— Directions —
Repeat the material in full. Keep every line exactly as it is.

— Material provided —
———
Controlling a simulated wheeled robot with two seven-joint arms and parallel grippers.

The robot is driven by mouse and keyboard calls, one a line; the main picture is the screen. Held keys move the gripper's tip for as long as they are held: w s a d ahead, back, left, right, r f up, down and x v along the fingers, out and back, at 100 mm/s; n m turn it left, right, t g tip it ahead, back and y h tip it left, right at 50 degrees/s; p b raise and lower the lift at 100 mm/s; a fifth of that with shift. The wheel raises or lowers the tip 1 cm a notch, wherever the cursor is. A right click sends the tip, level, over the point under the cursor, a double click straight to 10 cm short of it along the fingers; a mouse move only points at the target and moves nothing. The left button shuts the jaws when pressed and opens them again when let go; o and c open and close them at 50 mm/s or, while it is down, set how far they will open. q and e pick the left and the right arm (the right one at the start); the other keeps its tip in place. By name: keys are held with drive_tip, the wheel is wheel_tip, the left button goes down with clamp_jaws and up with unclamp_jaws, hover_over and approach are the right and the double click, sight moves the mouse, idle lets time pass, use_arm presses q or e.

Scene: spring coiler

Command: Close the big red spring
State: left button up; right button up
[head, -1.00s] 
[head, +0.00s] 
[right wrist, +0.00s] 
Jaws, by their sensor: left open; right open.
———
— Output for this exercise —
Controlling a simulated wheeled robot with two seven-joint arms and parallel grippers.

The robot is driven by mouse and keyboard calls, one a line; the main picture is the screen. Held keys move the gripper's tip for as long as they are held: w s a d ahead, back, left, right, r f up, down and x v along the fingers, out and back, at 100 mm/s; n m turn it left, right, t g tip it ahead, back and y h tip it left, right at 50 degrees/s; p b raise and lower the lift at 100 mm/s; a fifth of that with shift. The wheel raises or lowers the tip 1 cm a notch, wherever the cursor is. A right click sends the tip, level, over the point under the cursor, a double click straight to 10 cm short of it along the fingers; a mouse move only points at the target and moves nothing. The left button shuts the jaws when pressed and opens them again when let go; o and c open and close them at 50 mm/s or, while it is down, set how far they will open. q and e pick the left and the right arm (the right one at the start); the other keeps its tip in place. By name: keys are held with drive_tip, the wheel is wheel_tip, the left button goes down with clamp_jaws and up with unclamp_jaws, hover_over and approach are the right and the double click, sight moves the mouse, idle lets time pass, use_arm presses q or e.

Scene: spring coiler

Command: Close the big red spring
State: left button up; right button up
[head, -1.00s] 
[head, +0.00s] 
[right wrist, +0.00s] 
Jaws, by their sensor: left open; right open.

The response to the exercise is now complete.